Mamou SONTIE est ingénieur géologue de formation, en service à la Direction générale du Cadastre minier. Dans un entretien accordé à la rédaction de Minesactu.info, elle donne un bon témoignage sur comment elle a pu surmonter les préjugés et les discriminations pour s’imposer dans un milieu vu comme masculin. Pour elle : « Les femmes doivent se battre dans ce milieu pour prouver qu’elles ont les mêmes compétences que les hommes ».
Minesactu.info : Partagez-nous votre expérience dans un secteur minier connu comme un milieu masculin ?
Mamou Zontié : J’ai commencé ma carrière en fin 2010. Comme tout étudiant en fin de cycle en géologie, je déposais mes dossiers de demande de stage un peu partout dans les sociétés minières. Une structure m’a appelée un jour pour un entretien, à l’issue de cet entretien, j’avais été retenue ainsi que d’autres promotionnaires de sexe masculin. Ces derniers avaient signé leur contrat de stage avant de commencer le stage pratique de terrain. Cependant, je devais aller faire mes preuves sur le terrain avant de signer mon contrat de stage. Sur le terrain, j’ai encore rencontré d’autres difficultés. Mes supérieurs me testaient tout le temps. Le premier jour de stage, ils m’ont informé que l’heure de départ était fixée à 05 h 00 du matin pendant que la bonne heure, c’est à dire 6H30, était donnée aux autres. A 4 h 30 du matin, j’étais déjà prête et j’ai dû attendre les autres à 06h30. C’est en ce moment que mon chef de projet m’a informé que c’était pour tester ma ponctualité. Après avoir passé 02 semaines sur le site, je suis rentrée à Ouagadougou pour le repos. Le chef de projet m’a avoué que je l’ai beaucoup surpris parce qu’il ne s’attendait pas à ce que j’assure les travaux qu’il me confiait. C’est à partir de cet instant que j’ai signé mon contrat de stage de 03 mois qui a ensuite été renouvelé. A l’issue du stage, j’ai pu avoir un emploi.

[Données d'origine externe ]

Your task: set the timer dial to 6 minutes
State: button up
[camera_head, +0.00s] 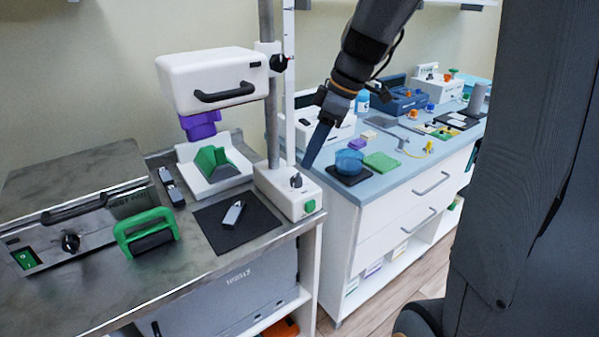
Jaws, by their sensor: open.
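A white control box (282,192) forms the base of the column stand at the right end of the steel bench. A small dark dial (296,181) is on its top, and a green button (309,206) is on its front. Another dark knob (71,242) is on the front of the grey machine at the left. Minute markings cannot be read on either, so I cannot tell which is the timer dial. My gripper (309,161) points down just above and right of the box's dial, apparently apart from it. It is open and empty; its two fingers overlap in this view.
The stand's upright post (269,120) is close left of my gripper. A white head (212,80) with a black handle hangs from it. A blue dish (349,161) and green block (381,161) are on the counter to the right. A black mat (262,222) lies in front.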

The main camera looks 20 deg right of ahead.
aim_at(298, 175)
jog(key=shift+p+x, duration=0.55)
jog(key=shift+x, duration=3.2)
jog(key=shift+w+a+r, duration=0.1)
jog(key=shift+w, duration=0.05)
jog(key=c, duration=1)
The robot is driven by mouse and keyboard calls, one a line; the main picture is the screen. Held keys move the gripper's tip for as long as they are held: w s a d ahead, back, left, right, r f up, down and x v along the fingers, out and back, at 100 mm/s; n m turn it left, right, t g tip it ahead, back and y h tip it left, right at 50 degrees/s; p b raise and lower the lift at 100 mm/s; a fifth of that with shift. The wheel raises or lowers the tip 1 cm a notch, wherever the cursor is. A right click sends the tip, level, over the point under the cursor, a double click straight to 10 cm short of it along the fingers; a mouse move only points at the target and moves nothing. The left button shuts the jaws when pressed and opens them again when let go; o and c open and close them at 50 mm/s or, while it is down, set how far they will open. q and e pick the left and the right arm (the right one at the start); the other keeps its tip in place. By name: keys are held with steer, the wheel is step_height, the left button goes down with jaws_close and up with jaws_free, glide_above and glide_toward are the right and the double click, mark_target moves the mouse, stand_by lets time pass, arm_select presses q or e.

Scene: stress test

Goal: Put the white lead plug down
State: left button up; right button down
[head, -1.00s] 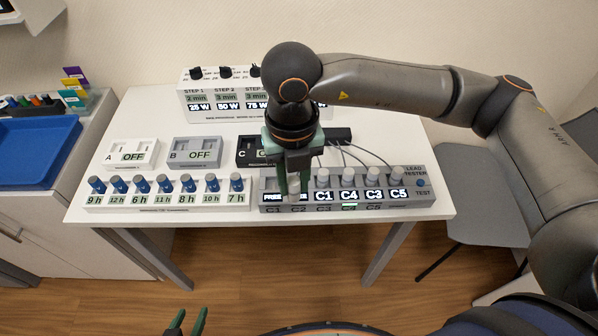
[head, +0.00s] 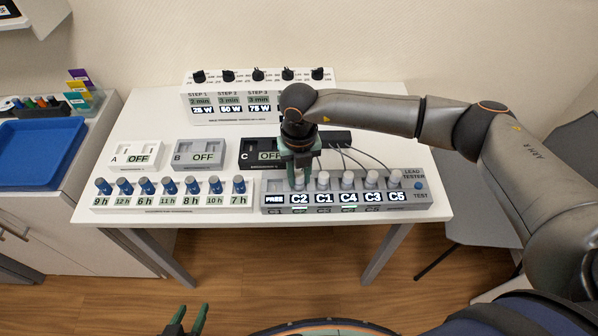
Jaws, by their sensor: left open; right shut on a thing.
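The white lead plug (head: 299,185) stands upright at the second position of the grey lead tester (head: 425,201), above the display that reads C2. My right gripper (head: 299,177) comes down from above and is shut on it; its fingers hide part of the plug. The first display of the tester reads FREE. Several other pale plugs, such as the one above C1 (head: 323,181), stand in a row to the right. My left gripper (head: 186,318) is open and empty at the bottom edge, below the table front.
A row of blue-capped plugs stands in a white block (head: 170,207) to the left. Boxes A (head: 137,154), B (head: 198,153) and C (head: 244,152) lie behind. A white knob panel (head: 203,117) stands at the back. Dark cables run right of my gripper.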

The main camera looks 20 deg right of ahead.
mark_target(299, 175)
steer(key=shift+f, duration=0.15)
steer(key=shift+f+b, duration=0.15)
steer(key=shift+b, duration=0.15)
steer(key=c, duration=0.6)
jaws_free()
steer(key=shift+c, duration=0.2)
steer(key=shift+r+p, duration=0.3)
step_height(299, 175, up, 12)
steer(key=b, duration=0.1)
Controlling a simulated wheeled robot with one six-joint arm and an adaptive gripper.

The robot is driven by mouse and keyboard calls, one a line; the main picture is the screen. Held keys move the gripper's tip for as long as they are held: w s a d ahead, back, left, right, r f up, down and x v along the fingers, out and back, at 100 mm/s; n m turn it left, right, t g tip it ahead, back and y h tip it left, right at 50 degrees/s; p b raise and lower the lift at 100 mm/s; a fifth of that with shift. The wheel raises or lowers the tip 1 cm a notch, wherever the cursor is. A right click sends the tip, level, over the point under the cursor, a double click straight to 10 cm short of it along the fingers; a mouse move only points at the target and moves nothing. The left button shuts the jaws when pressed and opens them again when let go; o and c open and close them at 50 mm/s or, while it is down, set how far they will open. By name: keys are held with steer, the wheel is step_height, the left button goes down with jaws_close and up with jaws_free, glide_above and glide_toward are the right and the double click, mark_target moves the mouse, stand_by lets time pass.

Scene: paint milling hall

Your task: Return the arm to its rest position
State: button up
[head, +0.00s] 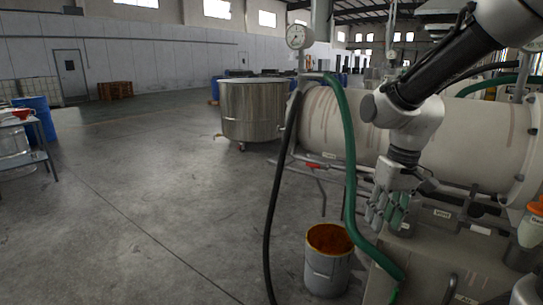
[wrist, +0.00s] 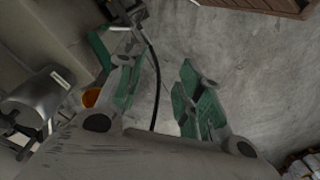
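My arm reaches in from the upper right of the head view, its wrist bent downward. My gripper (head: 386,222) hangs in front of the pale mill drum (head: 330,130), with its fingers pointing down. In the wrist view my gripper (wrist: 144,62) has its two green-padded fingers spread apart. Nothing is between them except a view of the floor and a dark hose behind. The gripper appears empty and holds nothing.
A bucket with orange-brown contents (head: 328,240) stands on the floor below and left of my gripper. A green hose (head: 349,150) and a black hose (head: 274,200) hang nearby. A steel vat (head: 254,110) stands farther back. The floor at left is open.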

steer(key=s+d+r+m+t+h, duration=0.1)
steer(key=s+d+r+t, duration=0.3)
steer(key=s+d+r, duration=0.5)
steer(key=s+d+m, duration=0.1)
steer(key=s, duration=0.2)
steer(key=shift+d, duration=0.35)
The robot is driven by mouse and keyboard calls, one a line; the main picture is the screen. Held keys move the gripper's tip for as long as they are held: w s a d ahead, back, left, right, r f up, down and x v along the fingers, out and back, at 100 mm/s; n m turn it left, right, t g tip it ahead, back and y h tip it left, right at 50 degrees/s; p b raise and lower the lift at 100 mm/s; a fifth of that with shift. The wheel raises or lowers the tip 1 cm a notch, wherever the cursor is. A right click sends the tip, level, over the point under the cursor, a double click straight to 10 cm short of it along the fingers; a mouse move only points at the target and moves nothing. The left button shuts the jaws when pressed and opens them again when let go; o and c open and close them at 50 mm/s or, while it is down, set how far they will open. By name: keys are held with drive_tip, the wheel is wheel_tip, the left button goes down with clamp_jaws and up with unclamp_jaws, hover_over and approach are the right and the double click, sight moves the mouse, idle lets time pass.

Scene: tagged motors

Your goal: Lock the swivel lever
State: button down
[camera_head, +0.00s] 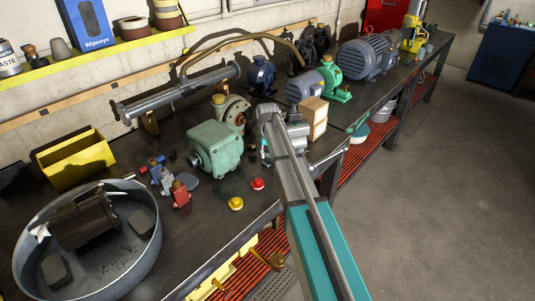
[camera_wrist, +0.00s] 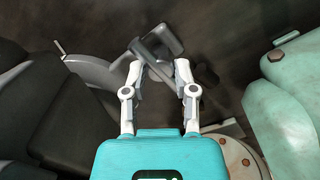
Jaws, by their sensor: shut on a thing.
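In the wrist view, a dark grey lever-like bar (camera_wrist: 154,53) with a block-shaped end lies between the fingertips of my gripper (camera_wrist: 158,72). The fingers are shut on this bar, and their inner faces are partly hidden. A grey rounded base (camera_wrist: 97,70) lies just left of the fingers, with a thin, light pin or handle (camera_wrist: 61,49) at its left end. In the head view, a grey vise-like machine (camera_head: 267,113) stands near the bench's front edge. My arm hides part of it, and the fingertips cannot be made out there.
A green gearbox (camera_head: 215,146) stands left of the machine and appears close on the right in the wrist view (camera_wrist: 287,105). Cardboard boxes (camera_head: 314,112) stand right of it. A round flange (camera_wrist: 240,152) lies near my gripper's lower right. Red and yellow buttons (camera_head: 236,204) lie near the bench front.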

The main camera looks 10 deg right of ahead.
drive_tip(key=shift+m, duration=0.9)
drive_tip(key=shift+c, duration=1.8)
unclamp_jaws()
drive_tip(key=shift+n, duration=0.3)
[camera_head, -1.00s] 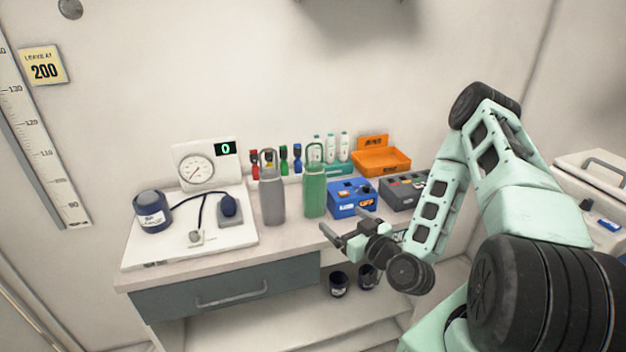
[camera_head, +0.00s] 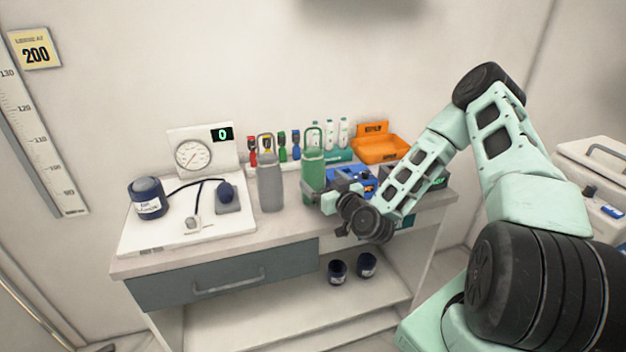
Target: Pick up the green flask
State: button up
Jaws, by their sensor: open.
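The green flask (camera_head: 313,167) stands upright on the counter, with a loop handle on top. A grey flask (camera_head: 270,186) of similar shape stands just left of it. My gripper (camera_head: 329,197) is open at the lower right side of the green flask, very close to it. My wrist hides part of the gripper, and I cannot tell whether the fingers touch the flask or sit around it.
A blue box (camera_head: 352,178) stands behind my gripper, partly hidden by my arm. An orange tray (camera_head: 381,150) and a row of small bottles are at the back. A white board (camera_head: 150,240) with a gauge and a dark jar (camera_head: 147,198) fills the left side.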

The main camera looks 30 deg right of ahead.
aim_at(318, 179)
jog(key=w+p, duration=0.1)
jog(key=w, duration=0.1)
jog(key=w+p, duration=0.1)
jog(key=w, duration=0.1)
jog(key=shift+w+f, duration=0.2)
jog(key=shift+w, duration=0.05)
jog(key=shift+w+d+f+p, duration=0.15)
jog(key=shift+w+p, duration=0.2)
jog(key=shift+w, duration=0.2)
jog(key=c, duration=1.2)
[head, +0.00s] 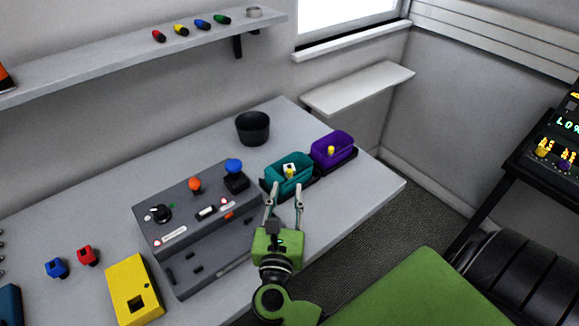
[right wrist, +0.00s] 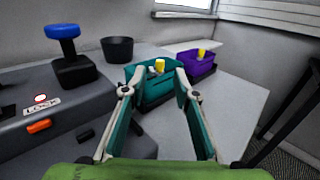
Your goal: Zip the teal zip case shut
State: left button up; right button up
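The teal zip case (head: 292,186) stands on the table near its right edge, open at the top. A yellow piece (head: 289,174) and something white show inside it. It also shows in the right wrist view (right wrist: 154,93), straight ahead between my fingers. I cannot make out a separate zip pull. My right gripper (head: 285,190) is open and empty, its two fingertips spread at the near side of the teal case; I cannot tell whether they touch it. The fingers also show in the right wrist view (right wrist: 155,86). My left gripper is not in view.
A purple case (head: 333,153) with a yellow piece inside stands right behind the teal one. A dark cup (head: 253,129) stands behind to the left. A grey control box (head: 190,215) with a blue knob (head: 234,166) is close on the left. The table edge lies to the right.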

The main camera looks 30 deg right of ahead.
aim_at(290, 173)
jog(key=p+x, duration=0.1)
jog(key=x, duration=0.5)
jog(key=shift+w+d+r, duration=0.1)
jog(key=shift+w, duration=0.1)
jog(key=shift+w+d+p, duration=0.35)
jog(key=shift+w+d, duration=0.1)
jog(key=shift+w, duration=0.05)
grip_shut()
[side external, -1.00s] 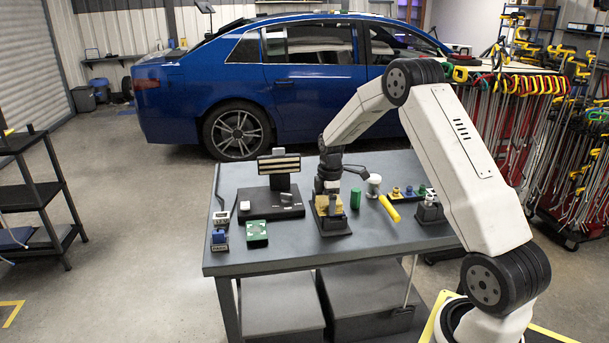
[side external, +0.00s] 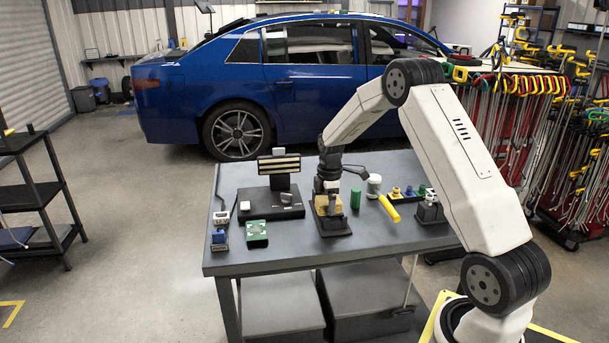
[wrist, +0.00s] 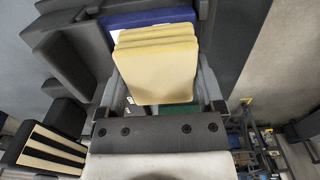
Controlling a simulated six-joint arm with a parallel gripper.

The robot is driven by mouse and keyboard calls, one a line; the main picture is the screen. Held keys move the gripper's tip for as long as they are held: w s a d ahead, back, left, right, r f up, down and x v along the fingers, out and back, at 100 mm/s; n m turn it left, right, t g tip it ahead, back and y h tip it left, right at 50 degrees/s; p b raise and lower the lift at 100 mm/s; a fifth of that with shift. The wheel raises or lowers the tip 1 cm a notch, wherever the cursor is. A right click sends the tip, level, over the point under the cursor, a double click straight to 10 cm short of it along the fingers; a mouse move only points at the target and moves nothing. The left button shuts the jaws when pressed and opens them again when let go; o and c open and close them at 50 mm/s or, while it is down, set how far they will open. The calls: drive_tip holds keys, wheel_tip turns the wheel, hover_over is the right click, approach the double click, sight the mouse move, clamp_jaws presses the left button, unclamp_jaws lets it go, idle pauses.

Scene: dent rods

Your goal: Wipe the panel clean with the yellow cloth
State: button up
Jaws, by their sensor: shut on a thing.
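A yellow folded cloth (wrist: 155,70) is gripped between the two fingers of my gripper (wrist: 160,100) in the wrist view. The cloth shows layered folds at its far edge. In the side view my gripper (side external: 328,188) points down over a dark stand (side external: 335,229), with the yellow cloth (side external: 333,206) at its end. A blue panel (wrist: 150,17) with a pale edge shows just beyond the cloth in the wrist view. The cloth covers part of it, and I cannot tell whether they touch.
A striped board (side external: 279,164) on a dark base (side external: 270,205) stands left of my gripper. A green cylinder (side external: 355,198), a yellow rod (side external: 389,208) and small parts lie to the right. A green box (side external: 257,233) sits at the front left. The bench front (side external: 310,251) is clear.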

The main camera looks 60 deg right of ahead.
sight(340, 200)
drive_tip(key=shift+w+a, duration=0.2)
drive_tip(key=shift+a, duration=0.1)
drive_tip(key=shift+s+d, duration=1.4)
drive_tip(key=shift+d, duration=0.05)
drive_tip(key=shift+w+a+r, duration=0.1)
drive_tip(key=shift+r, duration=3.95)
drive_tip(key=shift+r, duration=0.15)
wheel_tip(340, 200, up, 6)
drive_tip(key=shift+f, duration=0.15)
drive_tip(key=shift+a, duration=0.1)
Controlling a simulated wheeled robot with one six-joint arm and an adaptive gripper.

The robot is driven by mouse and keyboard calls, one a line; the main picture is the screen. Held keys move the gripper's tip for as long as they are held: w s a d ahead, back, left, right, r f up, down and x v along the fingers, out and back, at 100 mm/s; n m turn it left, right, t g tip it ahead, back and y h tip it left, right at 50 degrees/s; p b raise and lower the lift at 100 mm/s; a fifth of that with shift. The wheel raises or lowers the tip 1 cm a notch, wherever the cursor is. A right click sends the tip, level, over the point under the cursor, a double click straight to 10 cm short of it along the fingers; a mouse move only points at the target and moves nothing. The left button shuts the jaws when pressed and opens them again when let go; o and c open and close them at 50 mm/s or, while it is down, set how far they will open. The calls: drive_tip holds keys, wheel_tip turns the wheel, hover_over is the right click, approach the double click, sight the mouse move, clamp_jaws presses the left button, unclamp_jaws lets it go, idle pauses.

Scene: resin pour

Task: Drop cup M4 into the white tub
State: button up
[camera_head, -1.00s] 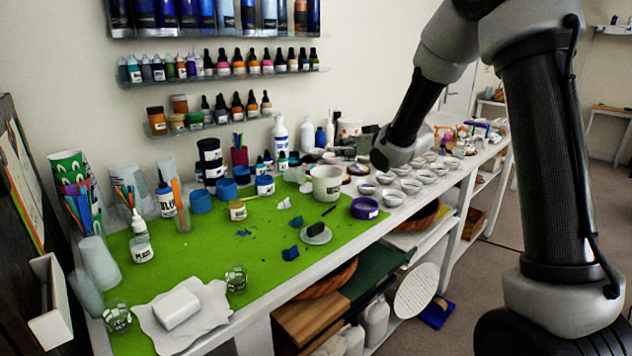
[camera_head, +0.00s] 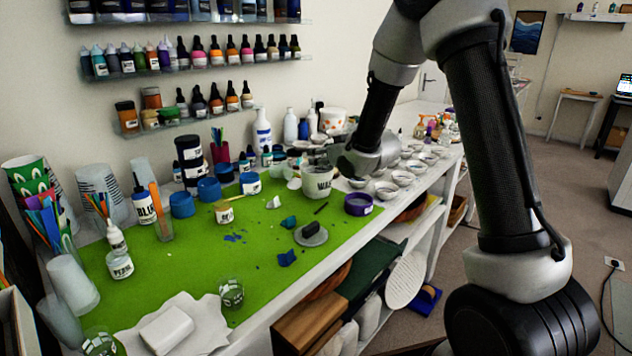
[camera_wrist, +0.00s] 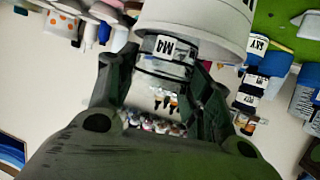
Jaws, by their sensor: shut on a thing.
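Cup M4 (camera_wrist: 166,66) is a small clear cup with a white M4 label, upside down in the wrist view. My gripper (camera_wrist: 163,72) is shut on it, one finger on each side. The white tub (camera_head: 318,184), with dark lettering, stands near the back edge of the green mat. Its wall (camera_wrist: 200,22) fills the top of the wrist view, close to the cup and partly overlapping it. In the head view my gripper is just behind and above the tub; the cup is not clear there. I cannot tell whether cup and tub touch.
A purple-rimmed pot (camera_head: 358,204) stands right of the tub. Several small white cups (camera_head: 402,178) line the bench to the right. Blue-lidded jars (camera_head: 250,184) stand to the left. The green mat (camera_head: 195,270) has free room in front.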

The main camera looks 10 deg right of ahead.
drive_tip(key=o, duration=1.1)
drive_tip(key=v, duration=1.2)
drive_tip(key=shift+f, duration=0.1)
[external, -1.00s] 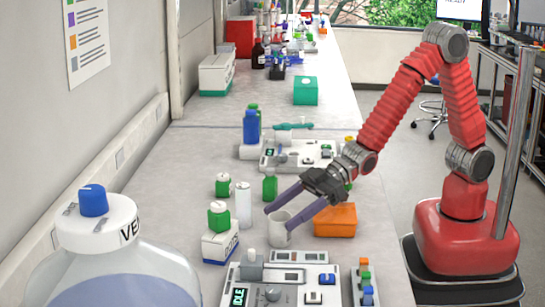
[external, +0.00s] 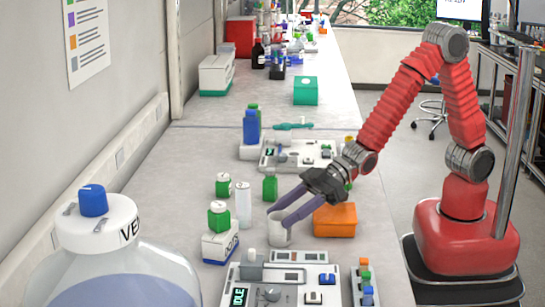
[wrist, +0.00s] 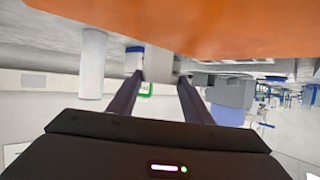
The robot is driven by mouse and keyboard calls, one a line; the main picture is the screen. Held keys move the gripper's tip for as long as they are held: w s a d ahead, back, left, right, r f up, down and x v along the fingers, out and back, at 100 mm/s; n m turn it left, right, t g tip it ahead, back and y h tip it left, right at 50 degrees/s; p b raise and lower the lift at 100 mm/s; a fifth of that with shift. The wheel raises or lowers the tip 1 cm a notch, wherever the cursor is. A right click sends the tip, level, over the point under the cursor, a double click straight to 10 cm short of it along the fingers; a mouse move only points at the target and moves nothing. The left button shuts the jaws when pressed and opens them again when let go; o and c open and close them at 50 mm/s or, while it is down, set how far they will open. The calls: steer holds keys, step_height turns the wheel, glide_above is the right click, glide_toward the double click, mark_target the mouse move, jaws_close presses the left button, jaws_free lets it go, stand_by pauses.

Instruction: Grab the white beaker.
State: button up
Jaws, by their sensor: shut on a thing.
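The white beaker (external: 278,233) stands upright on the bench, left of the orange box, in the external view. My gripper (external: 280,219) reaches it from the right, with its two purple fingers at the beaker's upper part, one on each side. The jaws are shut on it. In the wrist view, my gripper (wrist: 161,80) has a pale grey-white piece of the beaker (wrist: 160,66) between the fingertips. The fingers hide part of the beaker's rim. I cannot see it clear of the bench.
The orange box (external: 335,221) is close on the right, under my fingers and wrist. A white cylinder (external: 243,205) and a green bottle (external: 270,188) stand left and behind. A control panel (external: 285,282) lies in front. Bare bench (external: 180,190) is at the left.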

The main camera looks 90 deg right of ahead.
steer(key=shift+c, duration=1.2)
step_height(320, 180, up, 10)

Avez-vous rencontré d’autres difficultés liées à votre statut de femme ?
J’ai rencontré des difficultés au niveau maternité. Aucune faveur n’était prévue au profit des femmes dans cet état. Je devais travailler 21 jours comme les autres, aux postes de nuit comme les hommes. Après le congé de maternité, j’ai sollicité un certain nombre de faveurs dont la possibilité de garder mon enfant sur le site. Cette faveur m’a été refusé avec des menaces sur le renouvellement de mon contrat.
J’ai été obligée de louer une maison au village et solliciter les services d’une personne pour s’occuper de mon enfant pendant que je travaillais. C’était pareil pour la seconde maternité.
J’avoue que je n’ai pas baissé les bras. J’ai dû persévérer pour relever ces défis.
Un recrutement a été lancé à la mine souterraine. J’ai postulé et j’ai été retenue. Le manque de traitement de faveur ne me dérangeait pas du tout. Je travaillais comme les hommes qui avaient le même profil que moi. C’est après que le ministère des mines a lancé un recrutement pour les ingénieurs géologues. J’ai postulé et j’ai été recruté. Actuellement, je suis agent à la Direction générale du cadastre minier.
Quel est votre message à l’endroit des filles et femmes ?
J’interpelle toutes les femmes à se battre d’abord. Celles qui pensent que pour travailler dans une mine, il faut avoir les bras longs ou sortir avec quelqu’un qui travaille dans les mines, c’est des histoires. Il faut d’abord se former et ensuite se battre : se battre doublement pour mériter la confiance. Le milieu, il faut le reconnaître, il est masculin, les femmes doivent donc se battre pour montrer au monde entier qu’elles sont capables de travailler au même titre que les hommes ayant les mêmes profils et les mêmes compétences qu’elles.